Ninguna de las tres dialécticas (nosotrxs/ellxs, ahora/entonces, aquí/allí), puede reducirse a las otras, ni puede discurrir solamente en el territorio de lo real o en el de lo imaginario. El agonista espacio de la topografía, cronografía y sociografía en el que discurre nuestra existencia tiene está inevitablemente formado por un confuso ensamblamiento de contradicciones. El sueño utópico en sus diversas fórmulas conservadoras o socialistas, neoliberales o comunitarias se expresa igualmente en un deseo de resolución de estas contradicciones en formas correspondientes de trascendencia: alteridad, utopía, ucronía. El reduccionismo se expresa de muchas formas. La confusa tesis de la trampa de la diversidad, por ejemplo, afirma la reducción de las diferencias en una imaginaria clase obrera que probablemente sea una identidad tan imaginada como las comunidades ancestrales de los nacionalismos. Nacionalismos que también soñaron reducir el allí del lugar de los dominadores al aquí de una comunidad soñada en el pasado, sin notar, como ha hecho el pensamiento decolonial, que la fractura está ya internalizada en un alma dividida. El pensamiento crítico sólo puede situarse en un ensamblamiento de conflictos en lo espacial, temporal, social y lo real/imaginario sin caer en la tentación de creer que estas dialécticas pueden ser tratadas de forma independiente.
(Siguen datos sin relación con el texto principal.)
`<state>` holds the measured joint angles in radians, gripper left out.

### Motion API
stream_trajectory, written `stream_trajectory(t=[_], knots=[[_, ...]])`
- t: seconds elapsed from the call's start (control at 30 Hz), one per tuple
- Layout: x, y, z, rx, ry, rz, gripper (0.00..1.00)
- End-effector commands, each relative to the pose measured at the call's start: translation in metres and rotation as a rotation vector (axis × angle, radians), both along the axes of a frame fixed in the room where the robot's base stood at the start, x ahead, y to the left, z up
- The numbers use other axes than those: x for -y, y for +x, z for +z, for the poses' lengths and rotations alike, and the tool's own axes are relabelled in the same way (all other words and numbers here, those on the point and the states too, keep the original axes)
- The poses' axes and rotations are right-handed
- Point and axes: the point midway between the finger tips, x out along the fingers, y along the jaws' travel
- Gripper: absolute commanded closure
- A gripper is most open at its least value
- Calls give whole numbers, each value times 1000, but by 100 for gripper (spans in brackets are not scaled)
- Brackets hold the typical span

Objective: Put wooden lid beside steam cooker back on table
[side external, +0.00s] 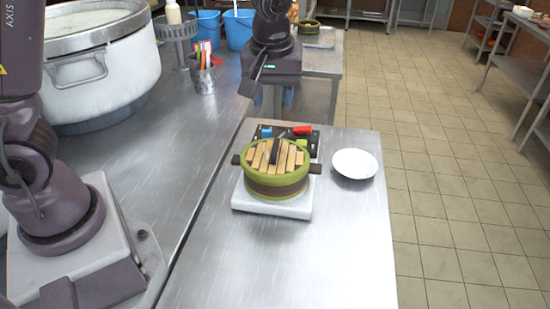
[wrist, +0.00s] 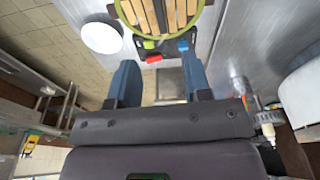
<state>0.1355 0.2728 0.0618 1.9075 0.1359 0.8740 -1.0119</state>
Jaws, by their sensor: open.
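The round wooden lid (side external: 268,157) has pale slats and a dark bar handle across its top. It sits on top of the steam cooker (side external: 275,191), a green pot with a brown band and two side handles, on a white block on the steel table (side external: 280,262). In the wrist view, part of the lid (wrist: 150,12) and the cooker's green rim (wrist: 157,34) show at the top edge. My gripper (side external: 272,97) is above and behind the cooker, apart from it. Its blue fingers (wrist: 160,66) are spread with nothing between them.
A white bowl (side external: 355,163) stands right of the cooker. A dark board (side external: 302,141) with red, blue and green items lies behind it. A large stockpot (side external: 95,72) and a cup of utensils (side external: 203,80) stand at the left. The table's front is clear.

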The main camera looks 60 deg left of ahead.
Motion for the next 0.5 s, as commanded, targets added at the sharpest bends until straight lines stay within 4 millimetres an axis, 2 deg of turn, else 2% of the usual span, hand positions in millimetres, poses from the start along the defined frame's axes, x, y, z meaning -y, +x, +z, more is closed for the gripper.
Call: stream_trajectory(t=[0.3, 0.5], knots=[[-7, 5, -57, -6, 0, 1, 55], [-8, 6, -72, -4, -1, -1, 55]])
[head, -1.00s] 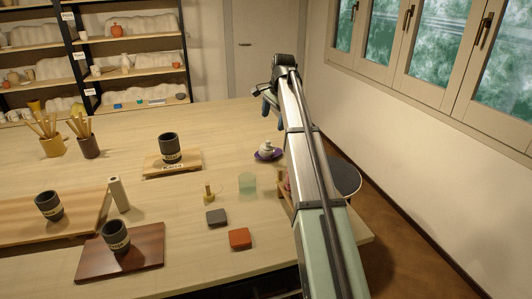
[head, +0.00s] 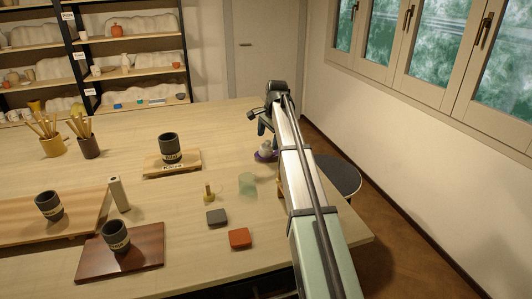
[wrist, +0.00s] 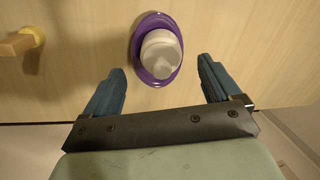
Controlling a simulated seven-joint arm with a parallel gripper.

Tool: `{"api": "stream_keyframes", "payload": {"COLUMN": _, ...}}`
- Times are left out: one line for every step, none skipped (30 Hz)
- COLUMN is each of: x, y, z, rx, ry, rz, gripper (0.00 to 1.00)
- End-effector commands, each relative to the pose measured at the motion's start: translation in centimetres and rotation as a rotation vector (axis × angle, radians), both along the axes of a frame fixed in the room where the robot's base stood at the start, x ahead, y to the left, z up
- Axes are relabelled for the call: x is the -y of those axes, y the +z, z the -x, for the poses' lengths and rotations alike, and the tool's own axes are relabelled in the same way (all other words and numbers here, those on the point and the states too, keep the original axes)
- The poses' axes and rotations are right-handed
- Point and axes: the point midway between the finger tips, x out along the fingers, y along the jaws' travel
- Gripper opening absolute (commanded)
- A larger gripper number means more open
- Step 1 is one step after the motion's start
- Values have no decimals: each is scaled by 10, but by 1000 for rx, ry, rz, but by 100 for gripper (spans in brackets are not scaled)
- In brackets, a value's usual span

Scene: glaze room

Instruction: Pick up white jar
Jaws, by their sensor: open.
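The white jar (head: 266,148) stands on a purple dish (head: 259,157) toward the right side of the table. In the wrist view the jar (wrist: 160,55) sits upright inside the oval rim of the purple dish (wrist: 136,46). My gripper (head: 261,126) is above and close to the jar in the head view. In the wrist view my gripper (wrist: 162,68) has its two blue fingers apart, one toward each side of the jar, with nothing between them held. The exact height gap to the jar is hard to tell.
A greenish translucent cup (head: 247,184), a small brass piece (head: 208,193), a grey block (head: 217,217) and an orange block (head: 239,238) stand nearer. A dark cup (head: 170,148) stands on a board to the left. A yellow peg-like thing (wrist: 22,42) shows in the wrist view.

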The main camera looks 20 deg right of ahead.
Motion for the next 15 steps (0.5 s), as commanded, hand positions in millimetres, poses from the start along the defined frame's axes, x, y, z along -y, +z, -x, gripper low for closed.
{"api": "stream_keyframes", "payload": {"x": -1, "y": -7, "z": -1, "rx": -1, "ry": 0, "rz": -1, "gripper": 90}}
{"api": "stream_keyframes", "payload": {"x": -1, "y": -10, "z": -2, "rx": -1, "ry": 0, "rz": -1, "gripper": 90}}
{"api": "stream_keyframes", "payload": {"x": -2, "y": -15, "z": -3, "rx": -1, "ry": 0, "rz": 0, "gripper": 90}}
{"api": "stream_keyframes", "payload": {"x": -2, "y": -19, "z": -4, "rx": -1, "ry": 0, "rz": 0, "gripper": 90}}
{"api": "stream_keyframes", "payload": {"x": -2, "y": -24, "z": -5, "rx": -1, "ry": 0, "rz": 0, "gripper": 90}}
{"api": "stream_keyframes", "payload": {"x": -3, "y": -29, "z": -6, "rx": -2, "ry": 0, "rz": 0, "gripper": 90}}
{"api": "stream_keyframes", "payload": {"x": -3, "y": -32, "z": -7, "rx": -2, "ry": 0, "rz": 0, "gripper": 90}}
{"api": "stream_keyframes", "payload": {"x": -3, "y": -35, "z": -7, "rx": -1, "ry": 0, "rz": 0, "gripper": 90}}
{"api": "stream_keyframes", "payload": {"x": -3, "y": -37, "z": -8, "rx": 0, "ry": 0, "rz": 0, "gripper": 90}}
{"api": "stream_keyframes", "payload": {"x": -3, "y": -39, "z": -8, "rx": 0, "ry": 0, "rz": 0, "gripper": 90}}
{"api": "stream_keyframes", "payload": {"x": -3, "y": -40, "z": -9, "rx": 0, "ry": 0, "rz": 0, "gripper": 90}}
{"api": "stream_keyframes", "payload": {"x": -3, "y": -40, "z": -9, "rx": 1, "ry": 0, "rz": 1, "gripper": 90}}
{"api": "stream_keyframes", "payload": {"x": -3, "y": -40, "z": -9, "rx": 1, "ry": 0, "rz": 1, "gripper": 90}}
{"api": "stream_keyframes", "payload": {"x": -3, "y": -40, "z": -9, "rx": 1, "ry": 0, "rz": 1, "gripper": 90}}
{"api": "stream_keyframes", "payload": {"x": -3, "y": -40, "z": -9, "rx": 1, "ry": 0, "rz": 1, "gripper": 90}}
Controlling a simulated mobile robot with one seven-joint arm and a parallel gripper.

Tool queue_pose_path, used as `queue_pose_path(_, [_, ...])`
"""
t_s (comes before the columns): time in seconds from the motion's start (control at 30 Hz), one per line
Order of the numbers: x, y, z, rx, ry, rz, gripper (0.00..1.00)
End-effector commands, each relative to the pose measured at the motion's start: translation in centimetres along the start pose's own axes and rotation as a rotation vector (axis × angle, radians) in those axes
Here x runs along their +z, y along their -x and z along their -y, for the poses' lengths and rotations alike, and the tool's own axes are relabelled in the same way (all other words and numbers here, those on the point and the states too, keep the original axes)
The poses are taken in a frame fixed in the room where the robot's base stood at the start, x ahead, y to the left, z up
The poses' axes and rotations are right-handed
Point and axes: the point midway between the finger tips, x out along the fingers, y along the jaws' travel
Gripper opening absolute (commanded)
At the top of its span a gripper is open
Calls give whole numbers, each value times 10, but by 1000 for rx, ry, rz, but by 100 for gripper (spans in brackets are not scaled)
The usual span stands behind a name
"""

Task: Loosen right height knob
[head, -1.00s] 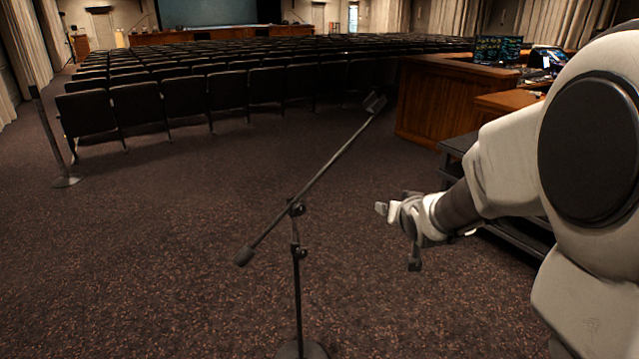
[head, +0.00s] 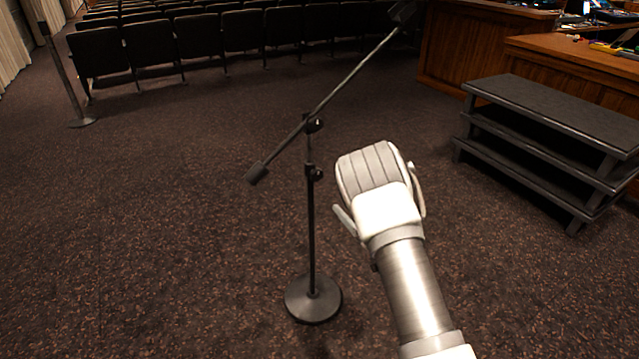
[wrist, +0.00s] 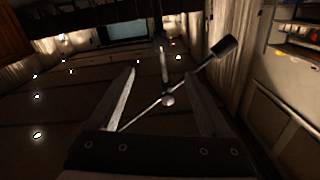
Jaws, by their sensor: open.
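A black microphone stand (head: 311,230) stands upright on a round base in the head view, with a tilted boom (head: 350,78) across its top. A small dark height knob (head: 316,173) sticks out to the right on its upright, below the boom joint (head: 314,124). My gripper (head: 374,175) is just right of the knob, apart from it in the picture. Its white back hides the fingertips there. In the wrist view, my gripper (wrist: 165,88) has its two fingers spread, with part of the stand (wrist: 163,65) showing between them. I cannot make out the knob clearly there.
Dark steps (head: 555,115) stand to the right, before a wooden desk (head: 480,45). Rows of seats (head: 205,35) fill the back. A thin post (head: 62,75) stands at the far left. Carpet around the stand is clear.

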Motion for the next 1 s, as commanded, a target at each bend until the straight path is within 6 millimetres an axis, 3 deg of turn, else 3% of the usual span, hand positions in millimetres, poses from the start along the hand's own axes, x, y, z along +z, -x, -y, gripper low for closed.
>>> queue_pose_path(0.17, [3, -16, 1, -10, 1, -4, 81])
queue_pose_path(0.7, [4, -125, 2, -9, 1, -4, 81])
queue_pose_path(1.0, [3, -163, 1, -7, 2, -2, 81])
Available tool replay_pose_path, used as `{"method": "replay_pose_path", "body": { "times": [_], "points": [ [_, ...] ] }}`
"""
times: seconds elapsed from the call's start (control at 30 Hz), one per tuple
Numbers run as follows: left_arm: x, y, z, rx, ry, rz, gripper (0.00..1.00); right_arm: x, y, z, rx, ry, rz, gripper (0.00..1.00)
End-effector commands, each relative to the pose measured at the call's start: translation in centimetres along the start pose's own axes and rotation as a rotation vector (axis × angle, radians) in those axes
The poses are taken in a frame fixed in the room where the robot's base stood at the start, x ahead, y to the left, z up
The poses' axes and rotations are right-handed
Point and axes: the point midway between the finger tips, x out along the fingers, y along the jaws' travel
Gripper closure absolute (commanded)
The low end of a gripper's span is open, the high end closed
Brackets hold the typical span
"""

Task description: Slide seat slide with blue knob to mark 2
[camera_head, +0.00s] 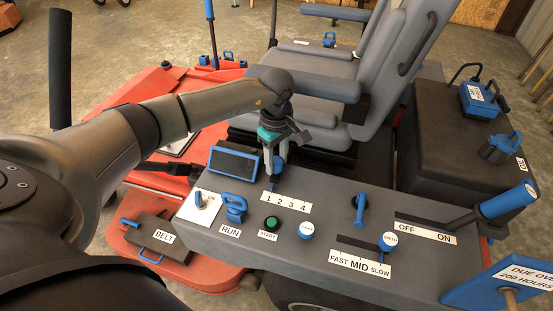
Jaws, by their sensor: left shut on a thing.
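My left gripper (274,172) points down at the far edge of the grey console (330,200). Its fingers are shut on a small thing just behind the white 1 2 3 4 mark plate (286,202), near marks 1 and 2. I take this to be the seat slide's blue knob, but the fingers hide most of it. I cannot tell exactly which mark it stands at. The grey seat (325,100) is behind the gripper. My right gripper is not in view.
A blue-handled lever (508,202) rises at the right. A blue latch (360,205) stands near the middle.

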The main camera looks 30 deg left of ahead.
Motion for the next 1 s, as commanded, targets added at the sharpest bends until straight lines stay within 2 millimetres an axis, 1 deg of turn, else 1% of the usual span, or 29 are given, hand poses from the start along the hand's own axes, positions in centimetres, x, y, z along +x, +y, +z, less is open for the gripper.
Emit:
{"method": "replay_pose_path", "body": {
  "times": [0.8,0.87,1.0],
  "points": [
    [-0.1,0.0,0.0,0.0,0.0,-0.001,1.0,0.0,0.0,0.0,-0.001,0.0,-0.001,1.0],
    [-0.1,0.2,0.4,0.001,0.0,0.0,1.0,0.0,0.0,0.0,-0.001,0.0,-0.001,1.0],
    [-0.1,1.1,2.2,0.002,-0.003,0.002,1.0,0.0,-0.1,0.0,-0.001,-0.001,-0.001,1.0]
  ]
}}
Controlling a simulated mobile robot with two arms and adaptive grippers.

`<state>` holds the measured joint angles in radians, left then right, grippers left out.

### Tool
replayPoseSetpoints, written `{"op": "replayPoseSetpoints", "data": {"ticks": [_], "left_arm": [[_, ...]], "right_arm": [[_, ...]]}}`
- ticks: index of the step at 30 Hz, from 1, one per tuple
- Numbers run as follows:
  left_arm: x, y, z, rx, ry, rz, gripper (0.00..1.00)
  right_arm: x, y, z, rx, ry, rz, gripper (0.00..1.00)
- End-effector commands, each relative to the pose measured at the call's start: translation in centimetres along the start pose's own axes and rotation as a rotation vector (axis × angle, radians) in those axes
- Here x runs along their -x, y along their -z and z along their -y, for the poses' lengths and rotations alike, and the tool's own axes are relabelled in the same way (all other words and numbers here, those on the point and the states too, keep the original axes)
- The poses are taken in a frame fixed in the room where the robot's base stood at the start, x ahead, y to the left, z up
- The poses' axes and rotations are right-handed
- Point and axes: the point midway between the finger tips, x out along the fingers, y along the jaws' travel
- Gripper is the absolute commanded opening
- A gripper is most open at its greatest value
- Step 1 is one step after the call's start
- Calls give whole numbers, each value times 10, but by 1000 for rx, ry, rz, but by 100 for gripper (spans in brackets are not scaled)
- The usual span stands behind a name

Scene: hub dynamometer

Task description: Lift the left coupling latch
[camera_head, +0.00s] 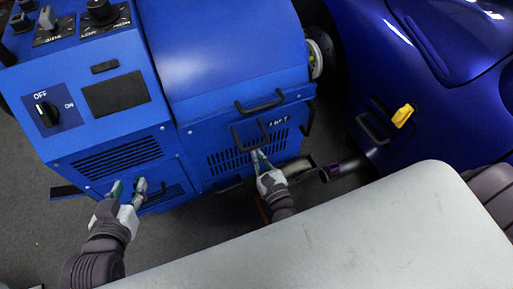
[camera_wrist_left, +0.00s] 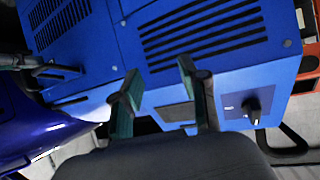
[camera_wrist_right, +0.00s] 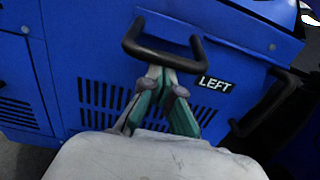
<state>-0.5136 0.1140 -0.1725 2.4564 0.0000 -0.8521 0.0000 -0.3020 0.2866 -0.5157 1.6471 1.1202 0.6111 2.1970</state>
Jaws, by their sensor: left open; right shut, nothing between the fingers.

Tal vez las emociones complejas que construyen la fábrica de nuestra condición contemporánea provenga de las intersecciones improbables de todas estas contradicciones. Para resumirlo muy rápidamente, la lucha de clases, géneros y pieles atraviesa en cada momento, lugar y formación social las tensiones de la identidad, el tiempo, el espacio y lo real e imaginario creando una experiencia caleidoscópica, itinerante, a veces errática, siempre desgarrada.